Heather Rappard has been making brilliant music videos for years, and she’s one of my favorite people on the planet. She helped with most of the other Bitter Melon videos as director of photography and as a mentor for the first-time directors. I asked some artists who had never made a music video before to be directors because I really wanted to facilitate that opportunity for them, and Heather was there to help with the technical side of that. All the directors were women, non-binary, gender-fluid people, or men from LGBTQ communities, and they were all so incredible to work with. I can’t believe how great the teams were and how lucky I was to work with so many amazing artists.

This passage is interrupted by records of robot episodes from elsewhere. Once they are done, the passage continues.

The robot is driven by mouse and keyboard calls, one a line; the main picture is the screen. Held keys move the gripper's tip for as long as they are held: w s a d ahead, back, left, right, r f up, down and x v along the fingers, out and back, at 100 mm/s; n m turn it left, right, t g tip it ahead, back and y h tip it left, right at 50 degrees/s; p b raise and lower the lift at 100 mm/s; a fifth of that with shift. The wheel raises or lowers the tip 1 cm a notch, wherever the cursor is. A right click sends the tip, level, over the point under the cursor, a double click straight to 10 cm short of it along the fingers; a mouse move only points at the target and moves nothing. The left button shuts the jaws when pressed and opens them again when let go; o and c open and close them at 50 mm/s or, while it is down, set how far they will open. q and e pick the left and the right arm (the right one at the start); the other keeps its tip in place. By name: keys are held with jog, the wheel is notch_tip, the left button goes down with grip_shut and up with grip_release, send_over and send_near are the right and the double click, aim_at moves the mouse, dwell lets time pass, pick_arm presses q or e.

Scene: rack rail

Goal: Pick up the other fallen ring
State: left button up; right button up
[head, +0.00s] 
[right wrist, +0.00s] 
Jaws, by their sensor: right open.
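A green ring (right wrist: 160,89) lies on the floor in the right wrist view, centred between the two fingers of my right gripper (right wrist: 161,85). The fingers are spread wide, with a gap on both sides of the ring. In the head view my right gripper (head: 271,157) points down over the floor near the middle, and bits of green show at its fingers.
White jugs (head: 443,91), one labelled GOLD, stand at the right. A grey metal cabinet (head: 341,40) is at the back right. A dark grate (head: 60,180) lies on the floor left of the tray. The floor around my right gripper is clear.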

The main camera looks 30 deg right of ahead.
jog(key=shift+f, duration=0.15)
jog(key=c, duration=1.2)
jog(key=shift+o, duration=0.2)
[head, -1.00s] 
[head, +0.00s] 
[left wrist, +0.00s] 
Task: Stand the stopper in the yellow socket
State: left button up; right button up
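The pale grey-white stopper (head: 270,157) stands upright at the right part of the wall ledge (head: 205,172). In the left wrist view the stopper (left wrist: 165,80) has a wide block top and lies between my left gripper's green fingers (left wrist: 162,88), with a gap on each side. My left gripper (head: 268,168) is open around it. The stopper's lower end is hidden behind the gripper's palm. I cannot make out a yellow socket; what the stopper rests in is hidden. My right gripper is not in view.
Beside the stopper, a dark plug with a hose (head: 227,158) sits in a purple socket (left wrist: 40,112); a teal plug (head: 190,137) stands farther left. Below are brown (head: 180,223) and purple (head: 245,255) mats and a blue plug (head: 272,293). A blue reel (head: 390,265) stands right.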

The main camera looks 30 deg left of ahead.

How hands-on were you in the process of making the video?
I was probably more hands on than I needed to be considering this team was so incredible. I produced the video, mostly working as an extra set of eyes and hands, and facilitating, trying to make things run as smoothly as possible. That mostly meant driving people places and keeping everyone fed and hydrated. Heather Rappard is a superhuman, and could have handled everything single-handedly, but I loved spending time with her, so I tagged along every step of the way. Everyone had complete creative freedom though, like, Laura Hudspith’s set design and handmade props are all so clearly from her world.

And the actors were just so perfectly suited for their roles! Like, in real life, Zakiyya Thurston personifies that glowing, unattainable heartthrob, and even after meeting a handful of times, she could never remember Nicole’s name. It was hilarious, just a perfect fit. Nicole Randall is one of my oldest childhood friends and the most professional actor I know. When I watched “Polly” the first time I was so upset for her, she just looks so genuinely heartbroken that I teared up.

Is there anyone with whom you dream of collaborating?
These were my dream collaborators. Everyone involved was brilliant and worked hard as hell to make this video beautiful.

Who or what are some of your musical inspirations?
I just write what I know. I’m inspired by the people around me, their experiences, our relationships, and our community.